— Provided data —
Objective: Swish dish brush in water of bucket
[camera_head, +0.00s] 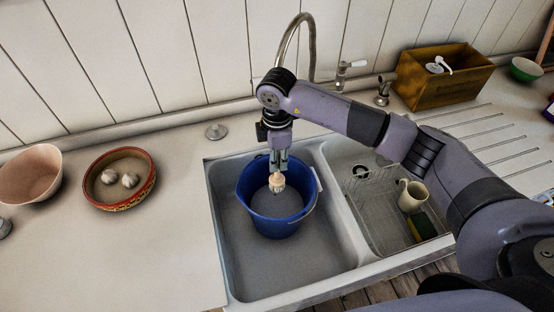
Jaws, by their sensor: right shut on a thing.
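A blue bucket (275,226) stands upright in the left basin of the sink. Its inside looks greyish; I cannot make out the water surface clearly. My right gripper (279,168) points down over the bucket, near its back rim. It is shut on the dish brush (277,183), whose pale round head shows just below the fingers, over or inside the bucket opening. I cannot tell whether the head touches the water. The brush's handle is mostly hidden by the gripper. My left gripper is not in view.
The right basin holds a wire rack, a cream mug (412,195) and a sponge (420,226). A curved faucet (311,45) rises behind the sink. A bowl with garlic (119,203) and a pinkish bowl (29,174) stand left. A wooden box (446,88) stands back right.

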— Exercise requirements —
Emit an exact copy of the lines from the line bearing "[camera_head, +0.00s]" through the last line above, inclusive, and leave the images out.

— Result for this task —
[camera_head, +0.00s] 
Jaws, by their sensor: right shut on a thing.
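A blue bucket (275,226) stands upright in the left basin of the sink. Its inside looks greyish; I cannot make out the water surface clearly. My right gripper (279,168) points down over the bucket, near its back rim. It is shut on the dish brush (277,183), whose pale round head shows just below the fingers, over or inside the bucket opening. I cannot tell whether the head touches the water. The brush's handle is mostly hidden by the gripper. My left gripper is not in view.
The right basin holds a wire rack, a cream mug (412,195) and a sponge (420,226). A curved faucet (311,45) rises behind the sink. A bowl with garlic (119,203) and a pinkish bowl (29,174) stand left. A wooden box (446,88) stands back right.

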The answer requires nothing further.